As technological evolution marches rapidly toward greater and greater advancements, sometimes we must take a step back before we can take two steps forward. With smartphones, the next evolution of wireless data connections, called LTE-Advanced, will likely cause such a contraction. As the general public continues to engorge itself on ever increasing amounts of digital data, the carriers continue to evolve technology to keep up with the growing capacity. The next step is LTE-Advanced, which promises to bring data speeds ranging in the 100-300Mbps range instead of our current 10-30Mbps (speaking of max peaks).

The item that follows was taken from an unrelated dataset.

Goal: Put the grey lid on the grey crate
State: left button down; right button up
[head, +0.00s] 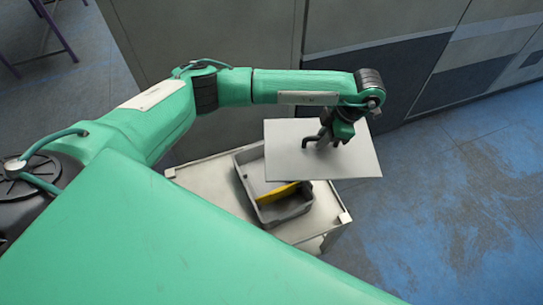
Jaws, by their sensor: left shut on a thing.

One of the prime components of LTE-Advanced is called carrier aggregation. This part of the technology allows multiple carriers to be combined into a single channel using several frequency bands. To make this happen, carriers will need to employ MIMO (multiple-in, multiple-out) antennas in devices that will use LTE-Advanced. This will cause two things to happen. One, smartphones will need to have much bigger batteries to accommodate the energy drain from this new technology. Two, our phones will necessarily get bigger at first to be able to fit both the larger battery and the extra antennas.
Of course, this isn't going to happen very soon. Right now there are only a few global companies testing the new technology; however, the carriers can't drag their feet on this either. Current industry predictions suggest that by 2016 mobile data demand will increase by 18-25 times what it currently is. This will dramatically strain the current LTE networks, most of which aren't even fully finished yet. Luckily, many of the major carriers world-wide like, AT&T, Verizon, Sprint, T-Mobile, and China Mobile are each making plans for this eventuality. In the meantime, unless some dramatic breakthrough occurs in the development of both more powerful batteries and miniaturized antenna, we can expect our phones of the future to be massive in size and massive energy hogs (at least for a time).